Chapter 1 The Allenby Bridge
“Wait what? This bus is going to Palestine?”
also: https://www.youtube.com/watch?v=xz3ZOoYSMuw …. second 31.
The West Bank was exactly the place I did NOT want to be going.
Surprised, yet not utterly shocked by my circumstance, I was both intrigued and a bit afraid of what was coming next. People had warned me not to visit Palestine. I had been curious, but satisfied most of that curiosity a few weeks earlier when I’d volunteered in Rotem, an Israeli “eco-village” just inside the West Bank border in the North.
It had looked like this,
and I didn’t cross any military checkpoints to get there except for at the entrance to the village. Not like this one…

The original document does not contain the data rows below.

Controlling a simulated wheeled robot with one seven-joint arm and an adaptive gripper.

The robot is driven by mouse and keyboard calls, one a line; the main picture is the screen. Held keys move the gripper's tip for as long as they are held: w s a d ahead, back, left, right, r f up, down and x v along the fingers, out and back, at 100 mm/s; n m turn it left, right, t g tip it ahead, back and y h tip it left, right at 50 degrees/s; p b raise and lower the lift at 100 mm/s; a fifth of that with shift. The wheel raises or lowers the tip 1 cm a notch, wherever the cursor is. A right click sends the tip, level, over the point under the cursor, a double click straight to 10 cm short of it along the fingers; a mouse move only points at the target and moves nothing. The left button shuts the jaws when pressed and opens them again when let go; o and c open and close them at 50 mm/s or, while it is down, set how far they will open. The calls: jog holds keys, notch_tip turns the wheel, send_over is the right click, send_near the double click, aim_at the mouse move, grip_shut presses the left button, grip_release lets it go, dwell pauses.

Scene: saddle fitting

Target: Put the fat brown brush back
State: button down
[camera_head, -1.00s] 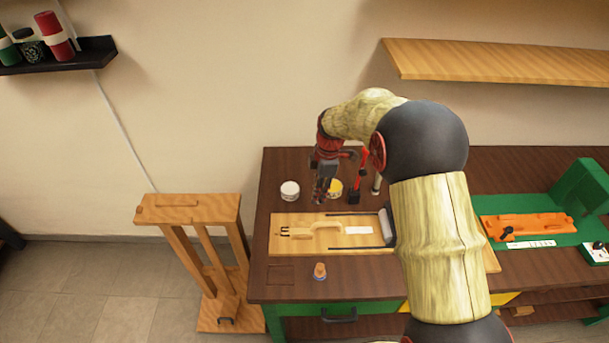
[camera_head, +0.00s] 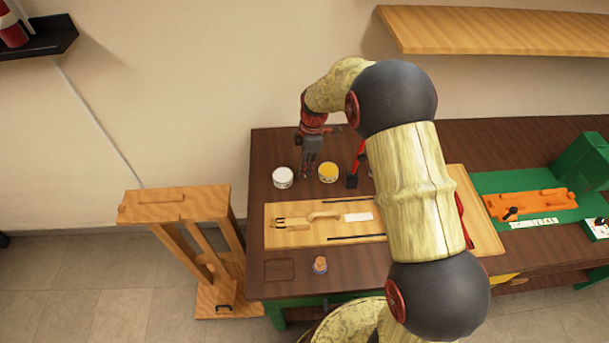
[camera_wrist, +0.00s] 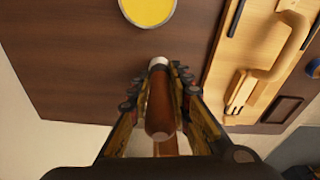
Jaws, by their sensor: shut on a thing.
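My gripper (camera_head: 307,172) is over the back left of the dark table, between a white tin (camera_head: 283,178) and a yellow-topped tin (camera_head: 328,173). In the wrist view, my gripper (camera_wrist: 160,100) is shut on a fat brown brush (camera_wrist: 160,108), a thick brown cylinder with a pale end. The brush's pale end points up the picture towards the yellow tin (camera_wrist: 148,8), with a gap of table showing between them. The brush cannot be made out in the head view. Whether its pale end touches anything is unclear.
A light wooden board (camera_head: 290,236) with a handled tool and dark rods lies in front of the tins. A red-and-black stand (camera_head: 353,178) is right of the yellow tin. A wooden stand (camera_head: 180,205) is left of the table.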

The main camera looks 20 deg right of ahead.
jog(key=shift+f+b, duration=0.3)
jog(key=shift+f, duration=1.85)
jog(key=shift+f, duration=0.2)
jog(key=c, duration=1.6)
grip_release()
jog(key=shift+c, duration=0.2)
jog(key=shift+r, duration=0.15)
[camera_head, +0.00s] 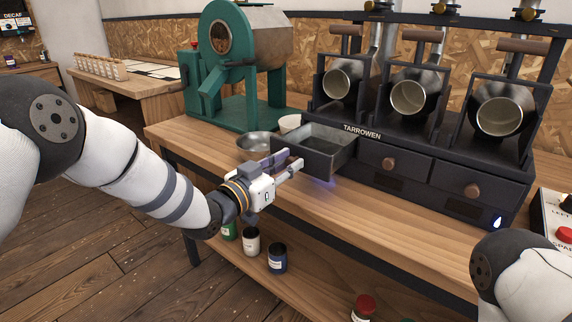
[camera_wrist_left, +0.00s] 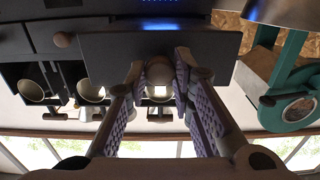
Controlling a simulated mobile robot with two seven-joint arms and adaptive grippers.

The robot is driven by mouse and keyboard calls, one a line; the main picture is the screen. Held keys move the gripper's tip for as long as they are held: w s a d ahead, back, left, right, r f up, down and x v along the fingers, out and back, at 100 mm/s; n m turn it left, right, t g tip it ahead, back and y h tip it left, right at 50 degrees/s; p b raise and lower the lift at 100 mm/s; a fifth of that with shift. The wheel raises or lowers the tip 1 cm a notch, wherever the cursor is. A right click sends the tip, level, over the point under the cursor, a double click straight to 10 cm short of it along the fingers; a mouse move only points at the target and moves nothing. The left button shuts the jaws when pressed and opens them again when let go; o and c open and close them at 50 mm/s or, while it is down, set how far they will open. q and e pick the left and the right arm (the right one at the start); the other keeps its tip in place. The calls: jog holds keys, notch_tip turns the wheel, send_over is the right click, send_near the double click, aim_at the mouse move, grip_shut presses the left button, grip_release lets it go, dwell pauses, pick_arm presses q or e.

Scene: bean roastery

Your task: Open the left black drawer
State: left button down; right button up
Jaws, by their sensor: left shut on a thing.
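The left black drawer (camera_head: 325,158) is pulled out of the black roaster stand (camera_head: 430,158), and its empty inside shows from above. My left gripper (camera_head: 287,164) is at the drawer's front face, shut on its knob; the fingers hide the knob in the head view. In the left wrist view the drawer's dark front (camera_wrist_left: 115,48) lies beyond the purple-padded fingers of my left gripper (camera_wrist_left: 160,72). The middle drawer (camera_head: 395,165) and the right drawer (camera_head: 470,190) are closed, with round brown knobs. My right gripper is out of view.
A metal bowl (camera_head: 254,142) and a pale cup (camera_head: 290,123) stand close left of the open drawer. A green roaster (camera_head: 215,95) stands behind them. Bare wooden counter (camera_head: 345,208) lies in front; several jars (camera_head: 277,257) are on the shelf below.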

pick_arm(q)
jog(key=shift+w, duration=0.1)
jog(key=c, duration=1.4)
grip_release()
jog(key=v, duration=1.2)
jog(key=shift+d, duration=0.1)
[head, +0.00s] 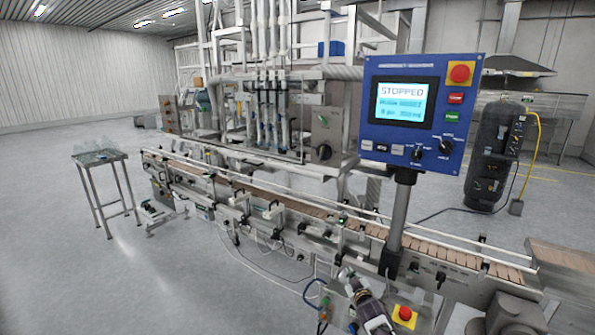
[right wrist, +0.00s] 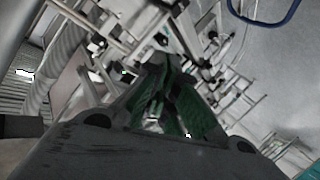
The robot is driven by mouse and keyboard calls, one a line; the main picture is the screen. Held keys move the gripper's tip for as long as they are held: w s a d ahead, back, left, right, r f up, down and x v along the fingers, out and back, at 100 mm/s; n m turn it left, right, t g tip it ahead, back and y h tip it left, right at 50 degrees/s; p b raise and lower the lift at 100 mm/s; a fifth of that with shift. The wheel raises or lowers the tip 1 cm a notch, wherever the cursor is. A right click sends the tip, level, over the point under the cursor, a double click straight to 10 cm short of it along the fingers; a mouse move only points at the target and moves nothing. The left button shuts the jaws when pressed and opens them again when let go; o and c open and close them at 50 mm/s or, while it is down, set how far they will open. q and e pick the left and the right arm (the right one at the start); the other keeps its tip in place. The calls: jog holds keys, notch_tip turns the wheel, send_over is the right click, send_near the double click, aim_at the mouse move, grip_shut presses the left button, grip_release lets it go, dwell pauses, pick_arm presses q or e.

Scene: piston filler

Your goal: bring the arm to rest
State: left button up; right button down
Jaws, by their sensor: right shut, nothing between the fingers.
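My right gripper (head: 350,283) shows at the bottom of the head view, in front of the conveyor, below the blue control panel. It is shut and empty. In the right wrist view the gripper (right wrist: 160,75) has its dark fingers with green pads together, with machine frame parts beyond the tips. I cannot tell from these views whether it touches anything. My left gripper is in neither view.
The blue control panel (head: 422,112) reads STOPPED on its screen. The conveyor (head: 310,208) runs across the middle. A red stop button (head: 405,313) on a yellow box sits right of my gripper. A small table (head: 102,158) stands at the left. Open floor lies at front left.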

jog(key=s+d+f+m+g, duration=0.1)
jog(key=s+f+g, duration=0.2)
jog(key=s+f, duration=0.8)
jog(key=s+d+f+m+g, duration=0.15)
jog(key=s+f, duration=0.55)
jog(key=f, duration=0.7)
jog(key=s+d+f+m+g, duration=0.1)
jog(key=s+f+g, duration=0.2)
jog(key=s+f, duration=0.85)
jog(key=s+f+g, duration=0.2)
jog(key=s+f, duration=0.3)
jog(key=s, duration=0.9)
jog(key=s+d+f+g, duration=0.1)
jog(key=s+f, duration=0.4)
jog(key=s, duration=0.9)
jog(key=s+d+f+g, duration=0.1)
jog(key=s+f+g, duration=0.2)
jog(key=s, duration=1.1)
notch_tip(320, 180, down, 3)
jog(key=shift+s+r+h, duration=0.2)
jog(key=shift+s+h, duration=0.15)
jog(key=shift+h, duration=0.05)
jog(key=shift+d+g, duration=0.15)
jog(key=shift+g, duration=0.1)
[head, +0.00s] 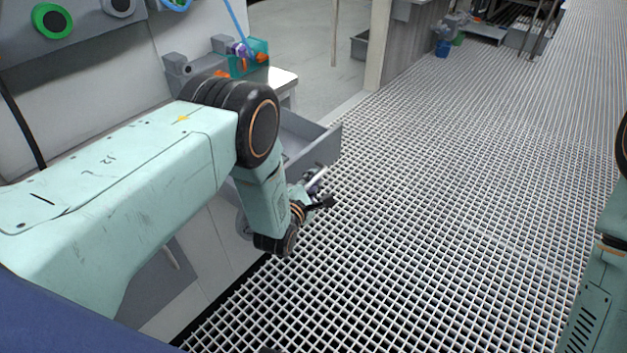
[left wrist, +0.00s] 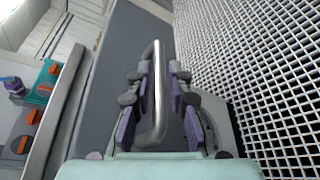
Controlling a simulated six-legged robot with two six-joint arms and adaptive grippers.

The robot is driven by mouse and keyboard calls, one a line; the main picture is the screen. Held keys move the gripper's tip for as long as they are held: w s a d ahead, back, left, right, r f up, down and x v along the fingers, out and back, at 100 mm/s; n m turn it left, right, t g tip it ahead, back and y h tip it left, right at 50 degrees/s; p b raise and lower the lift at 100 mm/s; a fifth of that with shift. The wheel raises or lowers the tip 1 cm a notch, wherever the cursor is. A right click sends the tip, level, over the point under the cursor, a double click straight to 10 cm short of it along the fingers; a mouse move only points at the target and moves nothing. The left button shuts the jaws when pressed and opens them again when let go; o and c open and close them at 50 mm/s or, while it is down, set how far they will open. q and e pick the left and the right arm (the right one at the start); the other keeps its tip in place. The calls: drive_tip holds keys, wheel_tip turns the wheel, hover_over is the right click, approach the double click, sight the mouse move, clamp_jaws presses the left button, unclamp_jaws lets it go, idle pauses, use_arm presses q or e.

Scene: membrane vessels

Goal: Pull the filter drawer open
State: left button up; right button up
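The grey filter drawer (head: 322,146) stands out from the white cabinet front, its open top showing. Its grey front face (left wrist: 118,60) fills the middle of the left wrist view. A bent metal bar handle (left wrist: 160,90) is fixed to that face. My left gripper (head: 318,196) is at the handle. In the left wrist view my left gripper (left wrist: 160,82) has its purple-padded fingers on both sides of the bar, close against it. My arm hides part of the drawer in the head view. My right gripper is out of view.
A worktop with a teal and orange fitting (head: 250,58) is above the drawer. A wall panel with a green ring port (head: 52,20) is at upper left. White grating floor (head: 440,200) lies clear in front of the drawer and to the right.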

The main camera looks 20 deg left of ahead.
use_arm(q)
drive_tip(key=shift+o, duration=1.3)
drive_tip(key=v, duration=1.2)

…this was different. I was definitely going to Palestine this time, although I had intended otherwise. My directions had gotten lost in translation, literally, so instead of crossing back into Israel from the North, I was at the Allenby Bridge, the only entrance Palestinians can use to access their own country. Oh sweet baby Jesus.
Remaining calm, I began to speak with some of the other passengers on the bus. Amongst them was Hanan, a beautiful woman I had noticed earlier carrying a US passport. Turns out she was on her way to Palestine to visit her parents and plant olive trees in an act of defiance against Israeli settlers.
I was intrigued. Everything I had learned up to that point was from the pro-Israel perspective. I had, after all, come to Israel via a program called Birthright, which sends young Jews from all over the world to Israel for an all-inclusive, highly insulated, 10-day bus trip to learn about Judaism. I was one of only two people (out of forty) that opted to stay longer, hence my current predicament–lost and alone on a bus, accidentally heading to Palestine.
Through a long journey that involved a goat boy love triangle, immortals, farming, the Red Sea, and then crossing into Jordan on a whim, I had somehow gotten myself on a bus with Hanan, headed straight for Palestine.
Was this a cosmic thing, or mere coincidence? I know not, but I sure know a lot more now, having had this experience. And I am grateful, for to leave Israel without seeing the Wall from the other side is to leave without understanding the country at all.